Given this code (C#, .NET 3.5 SP1):

var doc = new XmlDocument();
doc.LoadXml("<?xml version=\"1.0\"?><root>"
    + "<value xml:space=\"preserve\">"
    + "<item>content</item>"
    + "<item>content</item>"
    + "</value></root>");

var text = new StringWriter();
var settings = new XmlWriterSettings() { Indent = true, CloseOutput = true };
using (var writer = XmlWriter.Create(text, settings))
{
    doc.DocumentElement.WriteTo(writer);
}

var xml = text.GetStringBuilder().ToString();
Assert.AreEqual("<?xml version=\"1.0\" encoding=\"utf-16\"?>\r\n<root>\r\n"
    + "  <value xml:space=\"preserve\"><item>content</item>"
    + "<item>content</item></value>\r\n</root>", xml);

The assertion fails because the XmlWriter is inserting a newline and indent around the <item> elements, which would seem to contradict the xml:space="preserve" attribute.

I am trying to take input with no whitespace (or only significant whitespace, and already loaded into an XmlDocument) and pretty-print it without adding any whitespace inside elements marked to preserve whitespace (for obvious reasons).

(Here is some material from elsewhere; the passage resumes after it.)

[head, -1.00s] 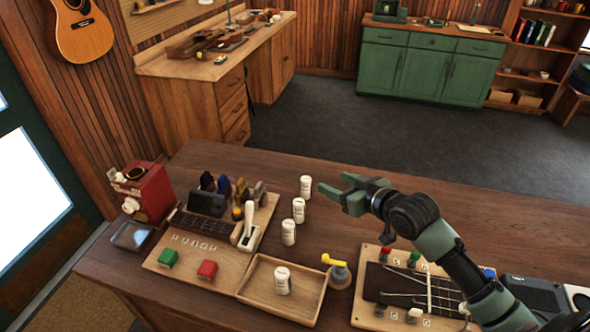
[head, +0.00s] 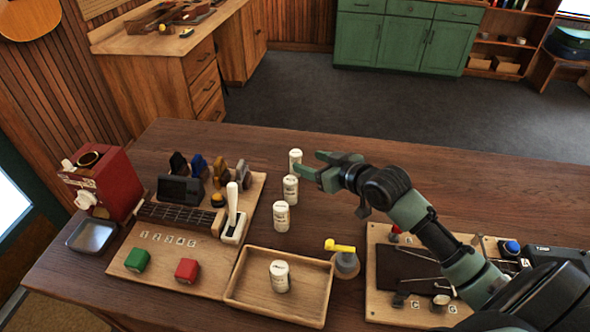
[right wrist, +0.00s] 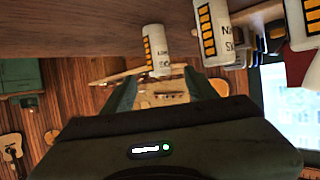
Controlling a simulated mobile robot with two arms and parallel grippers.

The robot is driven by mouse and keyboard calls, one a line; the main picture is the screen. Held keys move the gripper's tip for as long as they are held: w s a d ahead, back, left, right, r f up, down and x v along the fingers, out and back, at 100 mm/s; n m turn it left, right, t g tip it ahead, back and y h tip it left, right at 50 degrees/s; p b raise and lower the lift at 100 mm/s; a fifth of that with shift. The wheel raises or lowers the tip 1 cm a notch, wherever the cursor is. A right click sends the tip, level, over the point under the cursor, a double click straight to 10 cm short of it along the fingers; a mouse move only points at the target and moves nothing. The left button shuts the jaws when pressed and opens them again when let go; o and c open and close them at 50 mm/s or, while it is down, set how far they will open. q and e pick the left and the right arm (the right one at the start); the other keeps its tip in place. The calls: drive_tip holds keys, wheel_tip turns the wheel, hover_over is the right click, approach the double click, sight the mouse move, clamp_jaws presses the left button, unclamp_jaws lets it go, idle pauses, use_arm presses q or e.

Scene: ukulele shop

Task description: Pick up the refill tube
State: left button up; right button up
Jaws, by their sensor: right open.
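Three white refill tubes stand upright in a row on the counter: the far one (head: 295,158), the middle one (head: 290,188) and the near one (head: 281,216). Another white tube (head: 279,276) stands in the wooden tray (head: 250,295). My right gripper (head: 308,164) is open and empty, just right of the far tube, its fingers pointing left. In the right wrist view, which is upside down, a tube (right wrist: 156,50) shows ahead between the open fingers (right wrist: 160,82). Two more tubes show to its right. My left gripper is out of view.
A board with a fretboard, white lever (head: 232,212), and green and red blocks lies left. A red machine (head: 105,185) stands far left. Counter behind my right arm is clear.

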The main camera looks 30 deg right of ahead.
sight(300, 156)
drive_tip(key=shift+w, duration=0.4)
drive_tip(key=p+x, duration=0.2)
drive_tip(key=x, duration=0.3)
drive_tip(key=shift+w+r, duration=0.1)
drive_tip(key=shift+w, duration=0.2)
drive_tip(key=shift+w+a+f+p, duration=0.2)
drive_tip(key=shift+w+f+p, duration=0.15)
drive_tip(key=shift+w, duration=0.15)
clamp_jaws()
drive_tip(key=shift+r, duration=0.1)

Is this a bug or am I doing something wrong? Is there a better way to achieve what I'm trying to do?

Edit: I should probably add that I do have to use an XmlWriter with Indent=true on the output side. In the "real" code, this is being passed in from outside of my code.

回答1:

Ok, I've found a workaround.

It turns out that XmlWriter does the correct thing if there actually is any whitespace within the xml:space="preserve" block -- it's only when there isn't any that it screws up and adds some. And conveniently, this also works if there are some whitespace nodes, even if they're empty. So the trick that I've come up with is to decorate the document with extra 0-length whitespace in the appropriate places before trying to write it out. The result is exactly what I want: pretty printing everywhere except where whitespace is significant.

The workaround is to change the inner block to:

PreserveWhitespace(doc.DocumentElement);
doc.DocumentElement.WriteTo(writer);

...

private static void PreserveWhitespace(XmlElement root)
{
    var nsmgr = new XmlNamespaceManager(root.OwnerDocument.NameTable);
    foreach (var element in root.SelectNodes("//*[@xml:space='preserve']", nsmgr)
        .OfType<XmlElement>())
    {
        if (element.HasChildNodes && !(element.FirstChild is XmlSignificantWhitespace))
        {
            var whitespace = element.OwnerDocument.CreateSignificantWhitespace("");
            element.InsertBefore(whitespace, element.FirstChild);
        }
    }
}

I'm still thinking that this behaviour of XmlWriter is a bug, though.